Today, in honour of Liberation Day, South Korea’s Ministry of Foreign Affairs (MFA) published the 2013 edition of its annual Diplomatic Whitebook. Among other facts and figures, it revealed that 1,991 “reverse migrants” from the U.S. restored their South Korean resident registration and provided proof that they had given up U.S. green cards or citizenship in 2012, slightly down from 2,128 the year before.
This number contrasts sharply with the lists provided by the U.S.’ Internal Revenue Service last year, which contained only 932 names of people of any nationality who gave up U.S. citizenship or green cards. Among those 932, only sixty-three had Korean-language given names — itself the highest total since 1997, but still far below the true number hinted at in other sources. (Ex-green-card holders are only supposed to show up in the IRS’ lists if they held their status “long term”, i.e. for at least eight years; as I discuss later in this post, the IRS seems to think that at least half of ex-green-card-holders meet this criteria.)
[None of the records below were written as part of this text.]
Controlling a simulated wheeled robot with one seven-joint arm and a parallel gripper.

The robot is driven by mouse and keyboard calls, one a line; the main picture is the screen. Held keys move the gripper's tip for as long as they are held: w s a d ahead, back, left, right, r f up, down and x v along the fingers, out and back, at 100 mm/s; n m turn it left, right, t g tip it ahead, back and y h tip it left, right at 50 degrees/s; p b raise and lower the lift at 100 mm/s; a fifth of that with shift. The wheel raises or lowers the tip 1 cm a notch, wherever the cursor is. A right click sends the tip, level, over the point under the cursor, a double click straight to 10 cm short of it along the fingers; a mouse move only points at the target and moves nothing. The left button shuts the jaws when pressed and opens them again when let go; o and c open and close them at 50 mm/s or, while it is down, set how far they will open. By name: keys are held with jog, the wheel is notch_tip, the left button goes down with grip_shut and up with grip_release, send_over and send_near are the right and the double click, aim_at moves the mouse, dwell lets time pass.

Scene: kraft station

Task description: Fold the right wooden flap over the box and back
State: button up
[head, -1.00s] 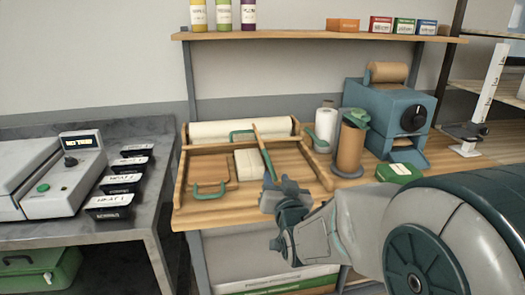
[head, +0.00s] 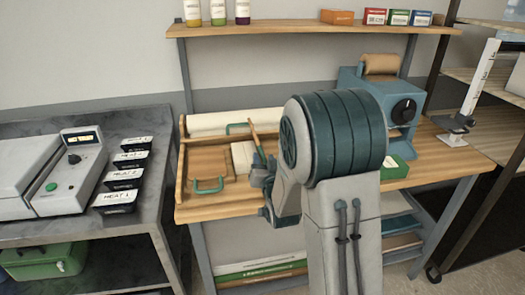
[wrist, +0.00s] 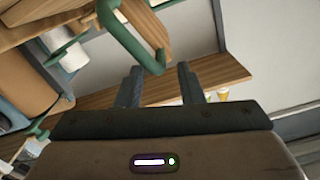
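The wooden folding station (head: 182,190) stands on the bench. Its right flap (head: 254,137) is raised on edge, leaning near the middle, with my arm hiding its lower part. The flap's green handle shows large in the wrist view (wrist: 126,33). A pale box (head: 242,158) sits between the flaps, partly hidden. My gripper (wrist: 159,70) is open by the raised flap. The handle's near end shows between the fingertips; I cannot tell whether they touch.
A paper roll (head: 205,123) lies behind the station. A blue dispenser (head: 403,108) and a green box (head: 395,167) stand to the right. Labelled black trays (head: 118,198) sit on the left metal table (head: 150,215). A shelf (head: 300,33) hangs above. My arm hides the bench's middle.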

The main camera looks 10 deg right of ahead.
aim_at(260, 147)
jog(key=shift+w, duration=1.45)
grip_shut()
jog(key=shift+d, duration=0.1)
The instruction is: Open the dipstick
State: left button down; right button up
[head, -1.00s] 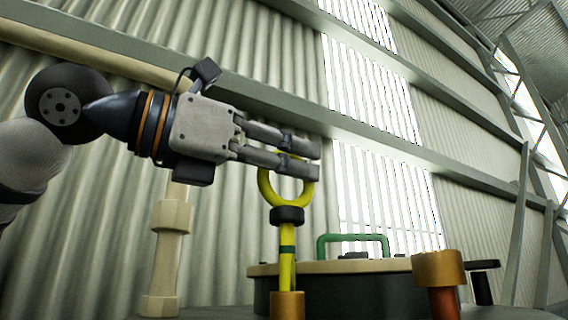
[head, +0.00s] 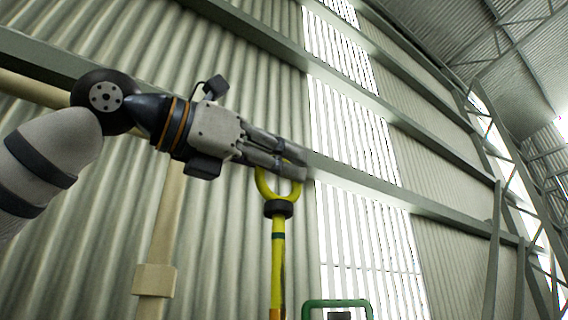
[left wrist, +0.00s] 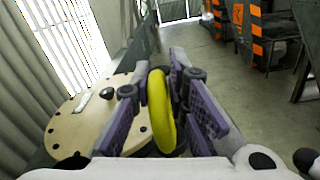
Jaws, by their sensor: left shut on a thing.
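The yellow dipstick (head: 278,255) has a ring handle and a black collar below the ring. It stands upright in the head view, and its lower end is cut off by the frame's bottom edge. My left gripper (head: 290,166) is shut on the upper part of the ring. In the left wrist view the yellow ring (left wrist: 161,110) sits between the fingers of the left gripper (left wrist: 168,90). My right gripper is in neither view.
A green handle (head: 337,304) shows at the bottom of the head view. A tan round lid (left wrist: 75,130) lies at left in the wrist view. A beige pipe (head: 163,240) stands left of the dipstick. Orange-marked dark structures (left wrist: 257,30) stand across open floor.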

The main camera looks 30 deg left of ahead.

Fortunately, thanks to a Freedom of Information Act Request by Shadow Raider, we have another number to which we can compare this: the number of people reported by U.S. Citizenship & Immigration Services to have filed Form I-407 to abandon their U.S. lawful permanent residence status. The MFA’s count of South Korean reverse migrants from the U.S. has generally been 9–13% of USCIS’ count of ex-green-card-holders of all nationalities, and 2012 was no exception. The agreement between these two sources coming from bureaucracies on opposite sides of the globe speaking two different languages — and their common disagreement with the data published by the IRS — is yet another indication that the IRS data is wildly inaccurate.